Isn't CRLSet a Google invention? Doesn't it depend on Chrome software updates?
All I know about it, I read from Langley's writings. Is there a better reference?
Who set the implemntation limits, if not Google?
Maybe those limits are justifiable, but that doesn't leave someone who's left unprotected, by what seem like arbitrary policy cutoffs, feeling any better.
Google didn't invent this idea. It was suggested by the CABForum.
CRLsets are static, practically hardcoded revocations that every installation of Chrome receives. The idea that https://yourblog.com should expect specific consideration in Chrome updates is about as reasonable as suggesting that we revert back from the DNS to host files.
The more I read, the more it seems CRLSet implementation choices were entirely Google's. For example, when CABForum members want information about how CRLSets work, Langley suggests the best (and only!) reference is the Chrome source code:
https://cabforum.org/pipermail/public/2013-August/002149.htm...

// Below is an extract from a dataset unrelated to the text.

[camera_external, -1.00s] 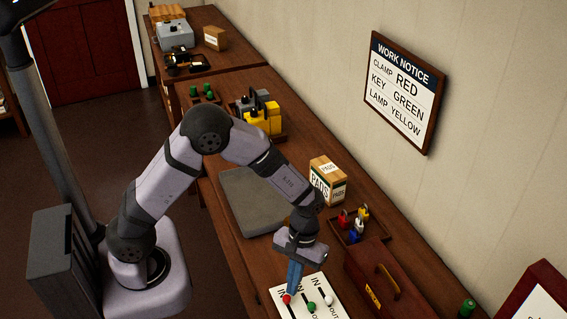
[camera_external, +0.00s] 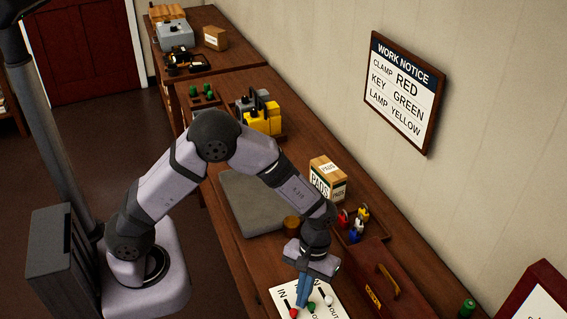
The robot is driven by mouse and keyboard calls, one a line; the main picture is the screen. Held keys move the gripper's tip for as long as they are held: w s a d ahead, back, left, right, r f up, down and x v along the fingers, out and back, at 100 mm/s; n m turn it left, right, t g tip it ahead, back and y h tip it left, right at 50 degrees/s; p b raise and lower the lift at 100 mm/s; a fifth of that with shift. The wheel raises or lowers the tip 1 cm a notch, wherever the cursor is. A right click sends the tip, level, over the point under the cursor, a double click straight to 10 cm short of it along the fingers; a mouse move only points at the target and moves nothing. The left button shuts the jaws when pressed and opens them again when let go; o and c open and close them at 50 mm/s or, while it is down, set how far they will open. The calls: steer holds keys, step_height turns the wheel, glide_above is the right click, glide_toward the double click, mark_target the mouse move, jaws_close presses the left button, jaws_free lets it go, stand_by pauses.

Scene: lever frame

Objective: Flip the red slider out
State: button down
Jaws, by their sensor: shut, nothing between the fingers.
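The white lever panel (camera_external: 278,304) lies at the bottom of the view, with IN labels at its upper left and OUT at its lower right. The red slider knob (camera_external: 293,313) is low in its slot, away from the IN label, near the bottom edge of the picture. A green knob (camera_external: 311,308) and a white knob (camera_external: 328,300) stand to its right. My gripper (camera_external: 301,304) points down, its blue fingers shut and empty. The tips are just above and right of the red knob, close to the green one. I cannot tell whether they touch either knob.
A tray (camera_external: 376,238) of small coloured items, a PADS box (camera_external: 328,180) and a grey slab (camera_external: 240,205) lie behind. A green object (camera_external: 467,308) stands at the lower right.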

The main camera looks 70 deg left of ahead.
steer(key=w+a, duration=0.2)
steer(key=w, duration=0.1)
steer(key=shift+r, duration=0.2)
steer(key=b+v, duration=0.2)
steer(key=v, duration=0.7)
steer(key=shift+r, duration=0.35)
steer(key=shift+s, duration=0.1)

I am of course open to better information. But for now it still looks like Google did indeed "choose how big to make the lifeboat", unlike your assertion to the contrary.
Also, it looks like the 250KB cap is in Google's unpublished server-side source that constructs the CRLSets. So Google could conceivably "expand the lifeboat" unilaterally with a tiny edit!
For reference, it appears the current 'Safe Browsing' blacklists, never more stale than 45 minutes, are about 2.3MB in size. So the CRLSet cap (250KB) and freshness (1 day) aren't very generous to users.